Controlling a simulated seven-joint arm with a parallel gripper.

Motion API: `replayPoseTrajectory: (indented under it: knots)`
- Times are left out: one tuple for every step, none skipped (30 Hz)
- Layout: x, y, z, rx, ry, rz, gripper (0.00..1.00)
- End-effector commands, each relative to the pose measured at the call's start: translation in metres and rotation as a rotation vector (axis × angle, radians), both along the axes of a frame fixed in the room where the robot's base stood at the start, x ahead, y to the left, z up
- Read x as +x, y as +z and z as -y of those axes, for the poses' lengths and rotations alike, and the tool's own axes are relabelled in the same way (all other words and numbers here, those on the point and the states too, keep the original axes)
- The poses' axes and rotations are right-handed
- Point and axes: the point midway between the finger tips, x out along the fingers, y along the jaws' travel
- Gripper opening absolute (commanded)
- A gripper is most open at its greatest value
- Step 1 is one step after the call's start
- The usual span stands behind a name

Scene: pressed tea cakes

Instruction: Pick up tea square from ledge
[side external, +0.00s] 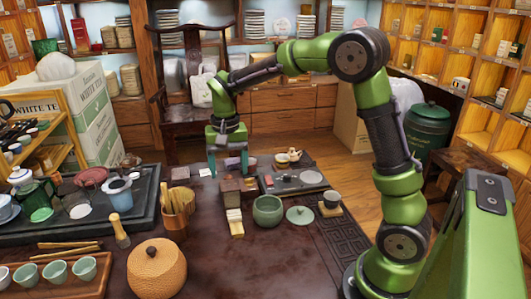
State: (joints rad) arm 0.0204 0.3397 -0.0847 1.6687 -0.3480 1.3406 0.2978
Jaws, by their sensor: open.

##########

**STATED GOAL**
Pick out the lines above that hold the string "step" and show them.

**THE OUTPUT**
- Times are left out: one tuple for every step, none skipped (30 Hz)
- Step 1 is one step after the call's start

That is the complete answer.